Robot episode records –
◇ ◇ ◇ ◇ ◇

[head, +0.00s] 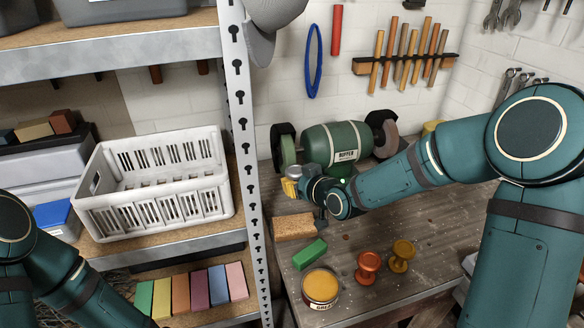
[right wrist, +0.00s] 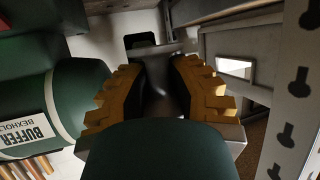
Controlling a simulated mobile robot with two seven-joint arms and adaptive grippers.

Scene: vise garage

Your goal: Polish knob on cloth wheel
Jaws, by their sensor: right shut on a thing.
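The green bench buffer (head: 335,146) stands at the back of the workbench, with a wheel in a dark guard at each end. Its left wheel (head: 286,151) is greenish and its right wheel (head: 386,138) brownish; I cannot tell the cloth by texture. My right gripper (head: 291,184) is just in front of and below the left wheel. In the right wrist view its yellow ridged fingers are shut on a dark shiny knob (right wrist: 157,78), whose shape is mostly hidden. I cannot tell whether it touches the wheel. My left gripper is out of view.
An orange spool-shaped piece (head: 368,268), a yellow one (head: 402,256), a round tin (head: 321,288), a green block (head: 309,254) and a brown block (head: 294,227) are on the bench. A perforated shelf post (head: 243,120) rises close left of the gripper. A white crate (head: 155,208) sits on the shelf.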

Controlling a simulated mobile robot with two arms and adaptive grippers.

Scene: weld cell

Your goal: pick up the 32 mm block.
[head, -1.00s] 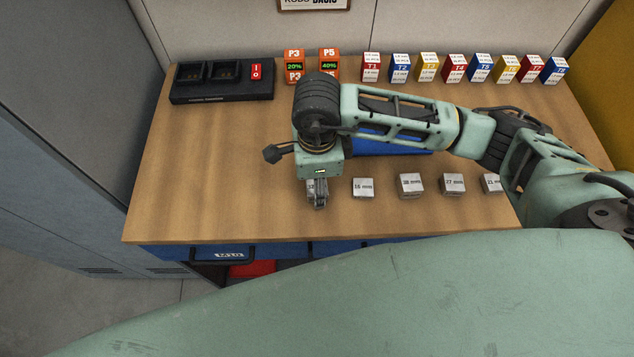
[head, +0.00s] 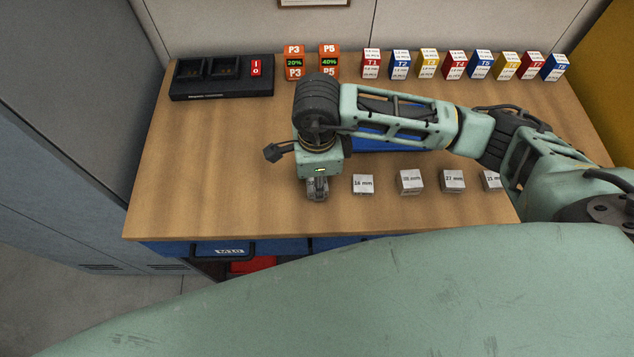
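My right gripper (head: 317,190) points down over the left end of a row of small silver blocks near the table's front edge. A block stood there in the earlier view, its label only partly visible; now the gripper hides it, so I cannot confirm it as the 32 mm block. Whether the fingers are open or shut on it is too small to tell. To the right stand the 16 mm block (head: 362,184), a block whose label is hard to read (head: 411,182), the 27 mm block (head: 453,181) and a block partly behind my arm (head: 491,180). My left gripper is out of view.
On the wooden table (head: 210,185), a black charger (head: 221,78) stands at the back left. Orange P3 (head: 294,63) and P5 (head: 329,63) packs stand beside it, then several coloured boxes (head: 427,64). A blue object (head: 385,142) lies partly under my arm. The table's left front is clear.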

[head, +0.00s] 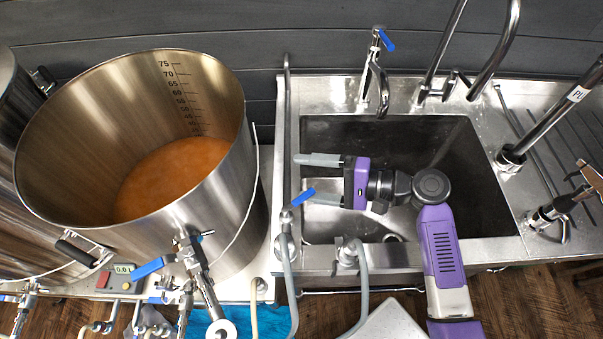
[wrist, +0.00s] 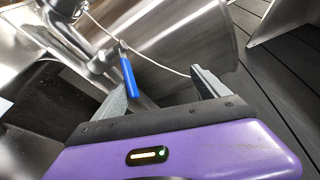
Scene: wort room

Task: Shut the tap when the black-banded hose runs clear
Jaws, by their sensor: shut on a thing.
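A small tap (head: 285,222) with a blue lever (head: 303,197) stands at the sink's left edge. A pale hose (head: 291,290) hangs below it; I make out no black band and cannot see what runs inside. My purple gripper (head: 322,180) reaches left over the sink, its grey fingers spread apart with a wide gap between them. The lever lies at the lower fingertip in the head view. In the wrist view, the blue lever (wrist: 128,76) lies beside the left finger of my gripper (wrist: 160,90); whether both fingers touch it is unclear.
A large steel kettle (head: 225,205) of orange liquid stands left, with its own blue-handled valve (head: 155,266). Another hose (head: 361,290) hangs at the sink front. Faucets (head: 375,75) rise behind the basin. A pipe (head: 545,120) stands right.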

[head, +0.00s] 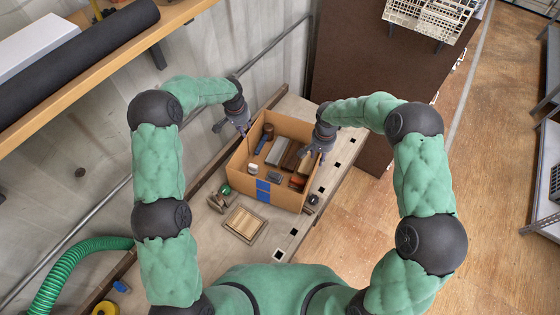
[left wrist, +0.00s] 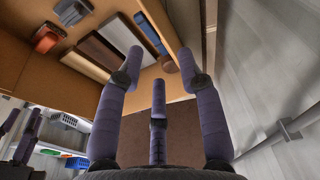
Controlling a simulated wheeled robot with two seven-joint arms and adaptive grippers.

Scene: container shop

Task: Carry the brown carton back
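The brown carton (head: 286,198) is an open box with blue tape on its near side. It stands on the grey bench in the head view, holding several small items. Its inside also shows in the left wrist view (left wrist: 88,75). My left gripper (head: 243,130) is at the carton's far left rim. In the left wrist view its fingers (left wrist: 158,65) are spread, with no item between them. My right gripper (head: 314,157) is at the right rim, fingers pointing down and apart. Whether either gripper touches the carton wall is hard to tell.
A slatted wooden piece (head: 245,223) and a small green-and-tan item (head: 222,196) lie on the bench near the carton. A dark brown cabinet (head: 365,75) stands beyond. A pipe runs along the left wall, below a wooden shelf (head: 90,65). Open floor (head: 500,110) lies right.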

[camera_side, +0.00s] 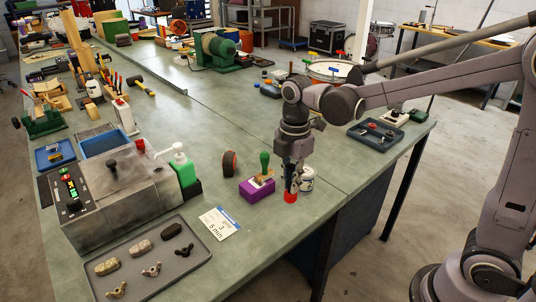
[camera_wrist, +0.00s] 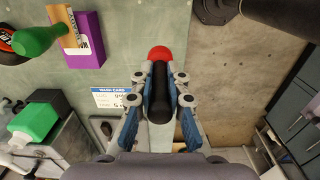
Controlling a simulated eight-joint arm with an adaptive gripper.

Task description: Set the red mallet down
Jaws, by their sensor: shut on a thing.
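My gripper (camera_side: 292,180) is shut on the black handle (camera_wrist: 159,95) of the red mallet. The mallet's red head (camera_wrist: 160,53) sticks out beyond the fingertips in the wrist view. In the side view the red head (camera_side: 290,197) is below the fingers, over the green bench top (camera_side: 255,222), close to its front edge. I cannot tell whether the head touches the bench. My fingers hide most of the handle in the side view.
A purple block (camera_side: 257,189) with a green-handled tool (camera_side: 265,160) stands left of my gripper. A white card (camera_side: 220,222) and a grey tray (camera_side: 150,262) lie further left. Bare bench lies between the card and the mallet.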

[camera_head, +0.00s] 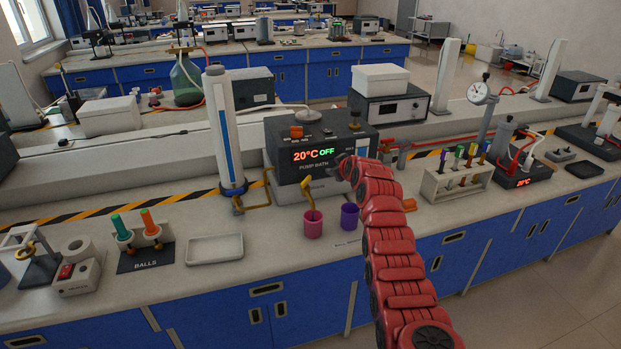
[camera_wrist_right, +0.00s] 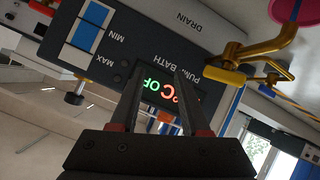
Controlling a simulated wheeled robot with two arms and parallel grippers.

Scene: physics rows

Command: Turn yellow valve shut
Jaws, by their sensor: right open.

◇ ◇ ◇ ◇ ◇

Report how many lines in these entries contain "grippers". Answer with the number only.

Final result –
4